Most people transported from Bedford were not murderers, not all had been convicted before and some only for crimes such as poaching.
How long were the sentences?
The sentence could range from 3 years to life. Sentences of 7 or 14 years were common. However there was no procedure for return after the sentence expired. Prisoners were sent to remote areas to prevent escape and to discourage their return. Only a handful ever came back to Britain, despite the varying lengths of their sentences.
When and why did transportation end?
In the 1830's, anti-transport champion Sir William Molesworth, a Member of the House of Commons Select committee, concluded it did not work in deterring crime and should be abolished in favour of gang labour on public works.
By this time several well established colonial areas were refusing to accept the convicts. They were attracting emigrants who could carry out the labouring work. Settlers who had arrived legally resented having prisoners sent to them. Transportation had also become very expensive, and so the government looked for cheaper solutions to the criminal problems at home.
In 1840, Lord John Russell made new proposals. These suggested a mixed system. More prisoners would be kept on the hulks in England to serve their sentences and an experimental penitentiary would be built. Prisoners would continue to be sent to Van Diemen's Land and more convicts would be transported to Bermuda. It was also decided that every man would work the start of his sentence in Britian on hard labour in public works such as road building.

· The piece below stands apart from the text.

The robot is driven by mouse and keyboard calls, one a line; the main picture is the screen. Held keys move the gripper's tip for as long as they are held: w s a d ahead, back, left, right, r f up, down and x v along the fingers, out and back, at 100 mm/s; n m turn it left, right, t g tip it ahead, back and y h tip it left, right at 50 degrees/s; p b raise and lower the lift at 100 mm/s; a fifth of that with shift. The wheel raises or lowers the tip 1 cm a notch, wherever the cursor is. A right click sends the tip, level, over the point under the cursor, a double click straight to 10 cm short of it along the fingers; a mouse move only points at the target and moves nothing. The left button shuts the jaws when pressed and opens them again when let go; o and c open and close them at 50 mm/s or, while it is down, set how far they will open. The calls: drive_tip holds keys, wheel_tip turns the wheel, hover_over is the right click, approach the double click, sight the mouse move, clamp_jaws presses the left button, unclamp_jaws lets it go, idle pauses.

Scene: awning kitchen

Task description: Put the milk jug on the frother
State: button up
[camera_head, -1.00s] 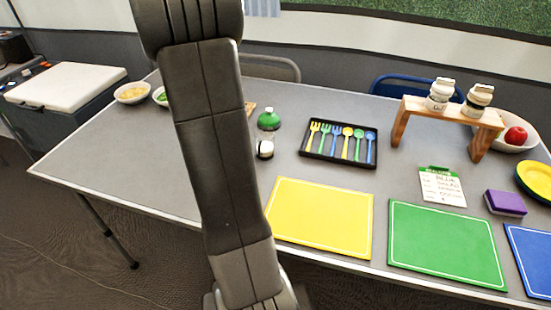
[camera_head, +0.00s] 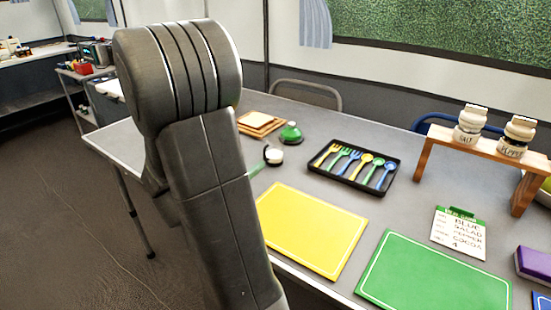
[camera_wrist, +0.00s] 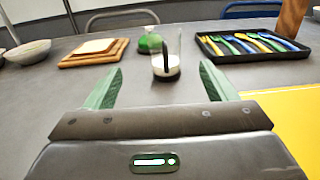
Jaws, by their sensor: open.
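A clear jug with white milk and a dark handle (camera_wrist: 166,72) stands upright on the table; in the head view it is small (camera_head: 273,156), left of the cutlery tray. In the wrist view my gripper (camera_wrist: 161,66) is open and empty, its two green fingers spread to either side of the jug's line. The jug looks to be just beyond the fingertips; I cannot tell the exact gap. I cannot make out a frother for sure in either view.
A green-domed thing (camera_head: 291,134) and wooden boards (camera_head: 262,123) are close behind the jug. The black cutlery tray (camera_head: 346,183) is to its right. A yellow mat (camera_head: 311,228) and a green mat (camera_head: 433,278) lie nearer. A wooden stand (camera_head: 490,150) holds two shakers.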

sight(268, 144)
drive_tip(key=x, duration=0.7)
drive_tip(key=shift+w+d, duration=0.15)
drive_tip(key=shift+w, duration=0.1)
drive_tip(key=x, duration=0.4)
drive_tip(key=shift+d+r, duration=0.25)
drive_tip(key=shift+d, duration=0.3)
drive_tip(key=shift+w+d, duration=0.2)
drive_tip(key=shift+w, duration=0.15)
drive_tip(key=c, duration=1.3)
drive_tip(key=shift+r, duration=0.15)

In 1839-40 transportation to New South Wales was discontinued. By this time, New South Wales well developed and was considered a desirable place for settlers. It was no longer seen as a punishment to send convicts there. Transportation continued to Van Diemen's Land until 1853. In 1849 transportation started to Western Australia.
Other outlets were sought to take the prisoners but most refused. When the 3rd Earl Grey took over as secretary of state he proposed an 'exile system'. Well behaved convicts would be sent to Australia and receive their ticket of leave (freedom) on arrival, as long as they did not return to Britain. Punishment for these men started with solitary confinement in prison, followed by hard labour then assisted exile to colonies.
To make this more acceptable to the colonies, the same number of free emigrants would be sent. There was no shortage of prisoners opting for this, as conditions were much more favourable than on the hulks. However it did not satisfy the colonial authorities and a mass demonstration occurred on 11th June 1849 in Sydney. The government remembered the rebellion of the American colonies, and decided to end the system.
After the 1853 penal servitude act, only long-term transportation was retained and it was finally abolished after the penal servitude act of 1857. Some convicts were still transported for a while after the 1857 act. The last transportations took place in 1868.